§ WHAT IS BEING ASKED: The required output is a word-for-word copy of the lines from the line bearing "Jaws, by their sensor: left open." through the line bearing "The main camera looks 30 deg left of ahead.", inclusive, and no other lines.

== STORED ROWS

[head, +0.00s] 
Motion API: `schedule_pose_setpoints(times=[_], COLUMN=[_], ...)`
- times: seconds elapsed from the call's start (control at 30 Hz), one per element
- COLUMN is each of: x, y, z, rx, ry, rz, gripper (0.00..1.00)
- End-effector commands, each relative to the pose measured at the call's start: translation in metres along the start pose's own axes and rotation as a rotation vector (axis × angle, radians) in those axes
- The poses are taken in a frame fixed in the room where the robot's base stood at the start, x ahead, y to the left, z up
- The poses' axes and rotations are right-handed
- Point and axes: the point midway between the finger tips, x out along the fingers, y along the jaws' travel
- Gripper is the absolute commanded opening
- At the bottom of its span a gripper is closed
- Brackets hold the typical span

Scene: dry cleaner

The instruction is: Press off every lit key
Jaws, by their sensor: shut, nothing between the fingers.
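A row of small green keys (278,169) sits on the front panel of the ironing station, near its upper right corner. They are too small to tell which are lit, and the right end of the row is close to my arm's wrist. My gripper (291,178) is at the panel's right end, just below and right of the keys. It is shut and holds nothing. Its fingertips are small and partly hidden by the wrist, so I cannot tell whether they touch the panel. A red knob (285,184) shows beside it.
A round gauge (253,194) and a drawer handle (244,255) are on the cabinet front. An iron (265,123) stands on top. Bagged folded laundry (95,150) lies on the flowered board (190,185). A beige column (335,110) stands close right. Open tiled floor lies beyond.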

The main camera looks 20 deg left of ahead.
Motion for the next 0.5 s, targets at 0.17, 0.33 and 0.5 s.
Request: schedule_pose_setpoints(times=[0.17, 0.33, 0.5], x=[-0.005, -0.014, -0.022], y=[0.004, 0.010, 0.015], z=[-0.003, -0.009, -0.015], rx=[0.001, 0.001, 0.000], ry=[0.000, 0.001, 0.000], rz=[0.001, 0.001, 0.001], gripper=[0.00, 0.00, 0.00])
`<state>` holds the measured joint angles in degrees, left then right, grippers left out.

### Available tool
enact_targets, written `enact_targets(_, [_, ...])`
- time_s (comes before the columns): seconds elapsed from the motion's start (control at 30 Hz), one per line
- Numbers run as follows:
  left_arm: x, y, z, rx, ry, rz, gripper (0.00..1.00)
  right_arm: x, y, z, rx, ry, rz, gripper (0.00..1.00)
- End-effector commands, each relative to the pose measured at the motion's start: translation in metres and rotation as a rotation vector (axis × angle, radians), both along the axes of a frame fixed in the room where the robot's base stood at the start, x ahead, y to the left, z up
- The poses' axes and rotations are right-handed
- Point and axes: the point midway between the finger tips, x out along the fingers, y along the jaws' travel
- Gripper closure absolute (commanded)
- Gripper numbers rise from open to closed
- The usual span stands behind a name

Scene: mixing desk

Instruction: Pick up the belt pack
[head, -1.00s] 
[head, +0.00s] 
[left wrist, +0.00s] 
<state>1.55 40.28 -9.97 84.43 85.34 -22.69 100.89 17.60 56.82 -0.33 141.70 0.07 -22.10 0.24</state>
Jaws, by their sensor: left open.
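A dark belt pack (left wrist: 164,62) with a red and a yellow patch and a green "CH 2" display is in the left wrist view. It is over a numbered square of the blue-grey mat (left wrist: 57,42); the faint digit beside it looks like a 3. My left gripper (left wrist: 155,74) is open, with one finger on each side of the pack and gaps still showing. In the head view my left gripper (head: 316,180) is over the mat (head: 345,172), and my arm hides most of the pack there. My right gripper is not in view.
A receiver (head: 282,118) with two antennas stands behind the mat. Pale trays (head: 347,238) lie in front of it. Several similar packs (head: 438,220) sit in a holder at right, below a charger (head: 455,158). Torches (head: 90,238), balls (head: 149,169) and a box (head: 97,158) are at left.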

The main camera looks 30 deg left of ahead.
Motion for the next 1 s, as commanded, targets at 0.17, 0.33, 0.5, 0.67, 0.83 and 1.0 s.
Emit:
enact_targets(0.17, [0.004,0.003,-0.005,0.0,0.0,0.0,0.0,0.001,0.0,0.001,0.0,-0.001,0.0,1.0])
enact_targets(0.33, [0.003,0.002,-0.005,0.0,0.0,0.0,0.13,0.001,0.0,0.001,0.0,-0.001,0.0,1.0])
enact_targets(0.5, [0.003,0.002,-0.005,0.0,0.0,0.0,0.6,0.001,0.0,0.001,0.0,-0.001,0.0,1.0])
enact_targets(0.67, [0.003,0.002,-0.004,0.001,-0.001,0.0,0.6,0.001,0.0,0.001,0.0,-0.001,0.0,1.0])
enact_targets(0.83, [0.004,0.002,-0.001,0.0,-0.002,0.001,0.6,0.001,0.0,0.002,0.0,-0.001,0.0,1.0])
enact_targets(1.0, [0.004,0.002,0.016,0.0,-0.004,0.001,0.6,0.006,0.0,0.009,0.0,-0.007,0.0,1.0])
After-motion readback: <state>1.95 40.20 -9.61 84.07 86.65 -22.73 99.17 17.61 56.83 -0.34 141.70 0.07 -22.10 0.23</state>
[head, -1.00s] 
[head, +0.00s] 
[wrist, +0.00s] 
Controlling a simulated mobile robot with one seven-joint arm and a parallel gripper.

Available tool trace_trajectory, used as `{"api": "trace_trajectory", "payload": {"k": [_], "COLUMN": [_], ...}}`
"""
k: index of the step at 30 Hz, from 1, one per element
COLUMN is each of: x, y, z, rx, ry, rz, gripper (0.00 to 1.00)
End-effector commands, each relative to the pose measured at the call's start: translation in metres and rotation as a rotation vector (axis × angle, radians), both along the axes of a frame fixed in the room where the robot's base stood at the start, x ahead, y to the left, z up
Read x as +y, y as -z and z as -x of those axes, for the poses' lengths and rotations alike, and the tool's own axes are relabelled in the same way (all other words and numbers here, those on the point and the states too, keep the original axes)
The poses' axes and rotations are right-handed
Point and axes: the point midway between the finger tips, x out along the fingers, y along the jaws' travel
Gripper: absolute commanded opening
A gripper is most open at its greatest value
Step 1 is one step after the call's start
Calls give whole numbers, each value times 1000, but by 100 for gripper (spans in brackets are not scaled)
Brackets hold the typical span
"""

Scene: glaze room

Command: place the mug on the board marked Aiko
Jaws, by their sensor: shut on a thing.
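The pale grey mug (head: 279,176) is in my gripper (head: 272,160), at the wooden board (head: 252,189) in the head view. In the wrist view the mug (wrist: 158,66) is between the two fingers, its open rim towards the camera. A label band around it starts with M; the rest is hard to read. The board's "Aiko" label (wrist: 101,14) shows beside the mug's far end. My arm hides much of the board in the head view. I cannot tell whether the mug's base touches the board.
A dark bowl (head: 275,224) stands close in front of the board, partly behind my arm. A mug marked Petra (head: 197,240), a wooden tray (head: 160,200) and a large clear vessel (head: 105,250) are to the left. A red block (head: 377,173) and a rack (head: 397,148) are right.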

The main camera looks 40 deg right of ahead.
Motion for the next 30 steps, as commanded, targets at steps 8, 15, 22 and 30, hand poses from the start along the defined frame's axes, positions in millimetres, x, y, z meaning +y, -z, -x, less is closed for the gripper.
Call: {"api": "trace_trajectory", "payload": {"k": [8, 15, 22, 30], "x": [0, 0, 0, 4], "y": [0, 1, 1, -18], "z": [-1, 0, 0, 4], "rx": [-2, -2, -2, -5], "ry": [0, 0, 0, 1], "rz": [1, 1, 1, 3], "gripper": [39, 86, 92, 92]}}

====
== STORED ROWS

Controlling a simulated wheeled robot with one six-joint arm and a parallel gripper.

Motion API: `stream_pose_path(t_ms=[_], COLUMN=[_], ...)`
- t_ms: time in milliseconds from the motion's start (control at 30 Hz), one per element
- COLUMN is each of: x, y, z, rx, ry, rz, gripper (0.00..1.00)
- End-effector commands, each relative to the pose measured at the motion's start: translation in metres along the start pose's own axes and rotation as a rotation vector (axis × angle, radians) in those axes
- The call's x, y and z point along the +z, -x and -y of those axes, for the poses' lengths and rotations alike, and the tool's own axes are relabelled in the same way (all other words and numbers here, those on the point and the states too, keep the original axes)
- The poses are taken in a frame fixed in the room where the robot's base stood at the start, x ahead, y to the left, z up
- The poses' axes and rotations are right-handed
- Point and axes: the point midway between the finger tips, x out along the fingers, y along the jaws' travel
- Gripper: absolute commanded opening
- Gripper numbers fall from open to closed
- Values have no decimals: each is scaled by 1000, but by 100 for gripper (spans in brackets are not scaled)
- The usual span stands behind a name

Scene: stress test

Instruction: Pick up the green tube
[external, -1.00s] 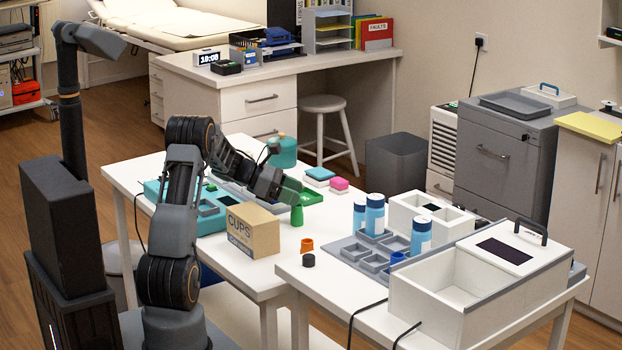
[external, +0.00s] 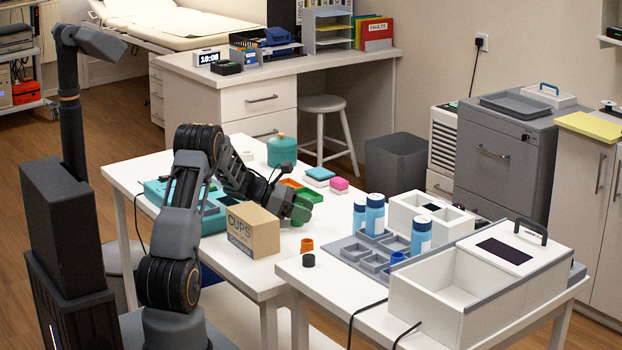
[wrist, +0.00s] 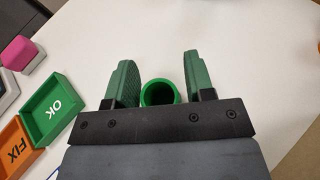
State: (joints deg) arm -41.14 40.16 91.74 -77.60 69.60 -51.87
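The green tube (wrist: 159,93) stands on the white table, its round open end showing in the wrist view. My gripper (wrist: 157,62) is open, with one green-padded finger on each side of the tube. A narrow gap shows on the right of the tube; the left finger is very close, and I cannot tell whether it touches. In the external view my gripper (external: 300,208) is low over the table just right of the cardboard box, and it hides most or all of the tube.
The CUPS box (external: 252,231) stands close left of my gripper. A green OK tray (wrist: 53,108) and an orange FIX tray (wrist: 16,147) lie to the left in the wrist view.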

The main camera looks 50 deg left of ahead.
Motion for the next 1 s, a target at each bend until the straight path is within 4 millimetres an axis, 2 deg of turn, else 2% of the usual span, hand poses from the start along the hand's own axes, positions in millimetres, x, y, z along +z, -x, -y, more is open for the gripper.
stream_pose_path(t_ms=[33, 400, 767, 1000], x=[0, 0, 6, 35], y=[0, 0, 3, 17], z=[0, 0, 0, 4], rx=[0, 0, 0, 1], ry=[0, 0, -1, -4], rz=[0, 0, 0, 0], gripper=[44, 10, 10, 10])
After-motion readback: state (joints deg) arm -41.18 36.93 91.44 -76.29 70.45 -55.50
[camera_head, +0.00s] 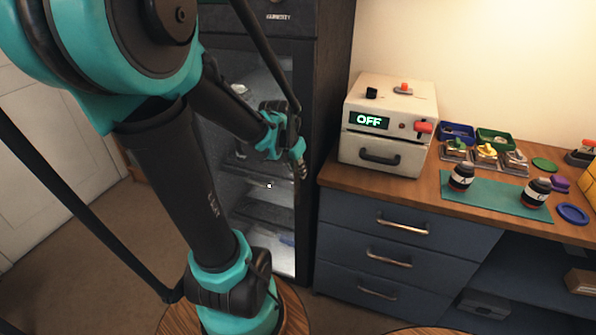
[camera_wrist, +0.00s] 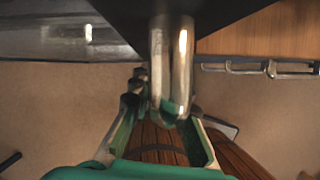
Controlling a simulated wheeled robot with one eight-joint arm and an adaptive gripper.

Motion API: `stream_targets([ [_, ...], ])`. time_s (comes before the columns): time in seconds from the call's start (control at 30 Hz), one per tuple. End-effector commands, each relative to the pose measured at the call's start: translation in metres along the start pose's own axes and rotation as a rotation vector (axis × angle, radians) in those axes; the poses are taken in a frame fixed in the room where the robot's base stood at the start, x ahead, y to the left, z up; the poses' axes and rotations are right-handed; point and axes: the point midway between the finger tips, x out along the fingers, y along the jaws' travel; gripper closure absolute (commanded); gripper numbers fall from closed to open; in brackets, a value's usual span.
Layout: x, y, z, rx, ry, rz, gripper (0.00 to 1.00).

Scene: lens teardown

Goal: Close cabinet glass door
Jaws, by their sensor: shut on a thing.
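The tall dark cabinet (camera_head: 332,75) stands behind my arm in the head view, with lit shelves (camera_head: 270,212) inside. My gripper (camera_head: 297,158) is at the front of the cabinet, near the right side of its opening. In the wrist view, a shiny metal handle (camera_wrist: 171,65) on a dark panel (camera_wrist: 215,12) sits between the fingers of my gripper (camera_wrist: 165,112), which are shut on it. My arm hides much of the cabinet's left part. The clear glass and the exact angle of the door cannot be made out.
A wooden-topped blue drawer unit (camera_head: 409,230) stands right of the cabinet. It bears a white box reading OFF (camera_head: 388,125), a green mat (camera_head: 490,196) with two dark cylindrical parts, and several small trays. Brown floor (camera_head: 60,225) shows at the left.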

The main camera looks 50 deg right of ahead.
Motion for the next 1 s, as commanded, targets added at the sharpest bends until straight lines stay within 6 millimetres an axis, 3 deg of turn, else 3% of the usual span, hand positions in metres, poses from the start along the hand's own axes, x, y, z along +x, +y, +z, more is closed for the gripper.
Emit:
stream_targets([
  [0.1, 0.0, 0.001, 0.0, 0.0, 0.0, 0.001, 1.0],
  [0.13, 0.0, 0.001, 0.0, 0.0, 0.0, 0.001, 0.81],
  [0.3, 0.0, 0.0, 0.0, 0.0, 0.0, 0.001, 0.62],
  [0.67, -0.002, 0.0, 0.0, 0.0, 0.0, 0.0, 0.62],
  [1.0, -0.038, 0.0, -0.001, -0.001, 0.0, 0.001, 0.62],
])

====

§ RESPONSE:
Jaws, by their sensor: left open.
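A dark belt pack (left wrist: 164,62) with a red and a yellow patch and a green "CH 2" display is in the left wrist view. It is over a numbered square of the blue-grey mat (left wrist: 57,42); the faint digit beside it looks like a 3. My left gripper (left wrist: 155,74) is open, with one finger on each side of the pack and gaps still showing. In the head view my left gripper (head: 316,180) is over the mat (head: 345,172), and my arm hides most of the pack there. My right gripper is not in view.
A receiver (head: 282,118) with two antennas stands behind the mat. Pale trays (head: 347,238) lie in front of it. Several similar packs (head: 438,220) sit in a holder at right, below a charger (head: 455,158). Torches (head: 90,238), balls (head: 149,169) and a box (head: 97,158) are at left.

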The main camera looks 30 deg left of ahead.

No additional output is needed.